[Records]

◆ ◆ ◆ ◆ ◆

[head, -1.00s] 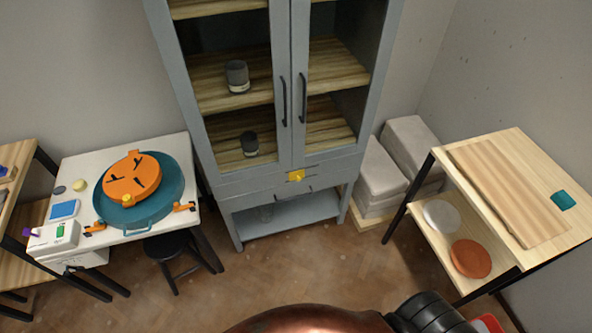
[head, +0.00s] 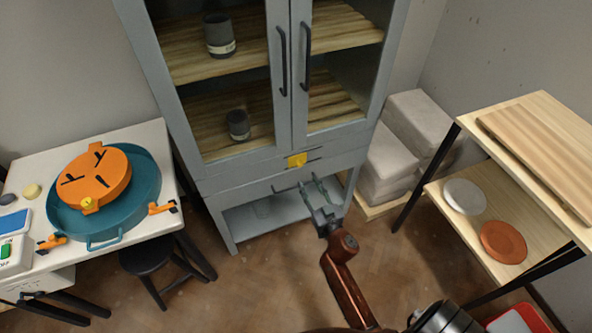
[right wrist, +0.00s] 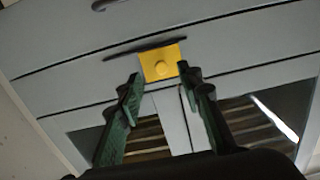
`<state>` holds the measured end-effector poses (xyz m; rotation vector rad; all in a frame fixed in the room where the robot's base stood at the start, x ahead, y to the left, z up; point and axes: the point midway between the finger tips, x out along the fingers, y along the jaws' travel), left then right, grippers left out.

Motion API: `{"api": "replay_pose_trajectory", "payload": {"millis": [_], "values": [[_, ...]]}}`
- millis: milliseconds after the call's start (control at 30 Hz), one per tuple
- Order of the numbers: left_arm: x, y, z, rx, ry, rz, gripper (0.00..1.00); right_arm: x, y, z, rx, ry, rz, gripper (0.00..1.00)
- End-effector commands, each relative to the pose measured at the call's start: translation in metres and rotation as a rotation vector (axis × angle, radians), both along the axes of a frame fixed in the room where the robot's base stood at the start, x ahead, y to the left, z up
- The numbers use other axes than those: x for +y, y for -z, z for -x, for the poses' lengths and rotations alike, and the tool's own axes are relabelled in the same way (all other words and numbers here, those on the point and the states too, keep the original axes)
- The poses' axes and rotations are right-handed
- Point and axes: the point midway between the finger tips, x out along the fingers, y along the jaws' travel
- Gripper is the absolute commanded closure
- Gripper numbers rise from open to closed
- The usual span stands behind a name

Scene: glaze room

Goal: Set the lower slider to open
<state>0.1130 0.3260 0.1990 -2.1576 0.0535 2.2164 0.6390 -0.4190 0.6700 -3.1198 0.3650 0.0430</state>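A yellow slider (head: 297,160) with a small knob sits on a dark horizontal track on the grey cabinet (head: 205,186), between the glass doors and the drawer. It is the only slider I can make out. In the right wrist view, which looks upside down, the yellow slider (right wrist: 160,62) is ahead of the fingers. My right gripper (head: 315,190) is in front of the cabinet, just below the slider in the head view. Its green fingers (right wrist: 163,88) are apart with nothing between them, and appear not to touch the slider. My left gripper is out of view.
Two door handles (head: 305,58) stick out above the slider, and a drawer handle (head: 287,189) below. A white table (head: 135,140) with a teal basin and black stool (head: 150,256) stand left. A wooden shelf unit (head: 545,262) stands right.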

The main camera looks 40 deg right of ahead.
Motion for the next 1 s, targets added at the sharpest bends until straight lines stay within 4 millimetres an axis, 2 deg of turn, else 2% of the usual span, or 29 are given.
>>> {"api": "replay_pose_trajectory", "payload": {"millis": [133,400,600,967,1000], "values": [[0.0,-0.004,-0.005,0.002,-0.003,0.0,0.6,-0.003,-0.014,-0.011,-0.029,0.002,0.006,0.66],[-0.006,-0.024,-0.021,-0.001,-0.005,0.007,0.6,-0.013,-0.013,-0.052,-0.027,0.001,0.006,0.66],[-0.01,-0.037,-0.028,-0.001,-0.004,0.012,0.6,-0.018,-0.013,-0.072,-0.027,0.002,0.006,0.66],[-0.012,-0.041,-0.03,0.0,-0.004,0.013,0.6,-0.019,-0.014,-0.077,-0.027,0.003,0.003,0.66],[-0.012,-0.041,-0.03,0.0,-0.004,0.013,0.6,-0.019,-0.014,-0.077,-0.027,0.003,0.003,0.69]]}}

◆ ◆ ◆ ◆ ◆

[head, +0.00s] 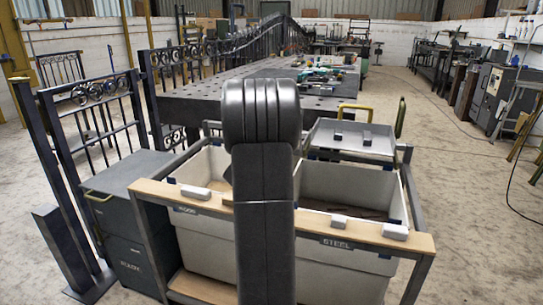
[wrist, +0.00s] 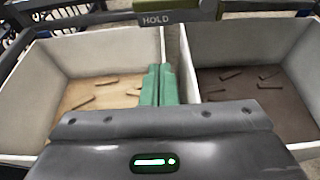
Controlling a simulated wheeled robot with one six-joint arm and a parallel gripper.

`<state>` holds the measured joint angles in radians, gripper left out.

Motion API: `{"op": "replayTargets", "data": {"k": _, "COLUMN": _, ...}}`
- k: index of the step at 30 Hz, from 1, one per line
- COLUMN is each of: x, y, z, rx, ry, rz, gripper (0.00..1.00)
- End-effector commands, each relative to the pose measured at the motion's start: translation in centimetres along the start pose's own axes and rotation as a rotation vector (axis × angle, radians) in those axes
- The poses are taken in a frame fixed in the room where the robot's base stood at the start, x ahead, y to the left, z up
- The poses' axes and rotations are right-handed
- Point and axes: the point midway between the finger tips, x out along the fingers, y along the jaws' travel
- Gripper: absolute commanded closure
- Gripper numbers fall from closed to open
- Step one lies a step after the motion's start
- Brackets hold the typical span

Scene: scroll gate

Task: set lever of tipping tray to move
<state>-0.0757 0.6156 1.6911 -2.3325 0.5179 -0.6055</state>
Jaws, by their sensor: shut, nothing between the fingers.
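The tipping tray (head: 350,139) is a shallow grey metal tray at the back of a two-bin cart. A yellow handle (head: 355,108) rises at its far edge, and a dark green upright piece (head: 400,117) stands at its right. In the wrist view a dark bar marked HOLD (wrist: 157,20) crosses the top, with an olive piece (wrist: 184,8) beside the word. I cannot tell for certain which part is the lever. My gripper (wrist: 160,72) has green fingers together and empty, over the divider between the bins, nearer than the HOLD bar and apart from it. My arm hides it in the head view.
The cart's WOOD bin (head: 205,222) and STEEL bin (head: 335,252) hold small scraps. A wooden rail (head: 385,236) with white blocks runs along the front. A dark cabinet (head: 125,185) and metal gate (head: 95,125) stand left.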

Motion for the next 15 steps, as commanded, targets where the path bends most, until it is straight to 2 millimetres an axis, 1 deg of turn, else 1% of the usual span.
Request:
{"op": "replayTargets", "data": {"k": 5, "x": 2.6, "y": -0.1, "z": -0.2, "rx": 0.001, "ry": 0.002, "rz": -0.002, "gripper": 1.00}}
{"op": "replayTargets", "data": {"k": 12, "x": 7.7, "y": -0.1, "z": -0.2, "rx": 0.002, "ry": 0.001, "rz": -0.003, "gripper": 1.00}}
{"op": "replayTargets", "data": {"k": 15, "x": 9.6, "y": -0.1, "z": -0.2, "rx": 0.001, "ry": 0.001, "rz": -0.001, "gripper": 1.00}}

◆ ◆ ◆ ◆ ◆

PROBLEM REQUIREMENTS —
Check all the records above and select each line where the string "call" is found.

SOLUTION FOR THIS TASK —
- millis: milliseconds after the call's start (control at 30 Hz), one per tuple
- End-effector commands, each relative to the pose measured at the call's start: translation in metres and rotation as a rotation vector (axis × angle, radians), both along the axes of a frame fixed in the room where the robot's base stood at the start, x ahead, y to the left, z up

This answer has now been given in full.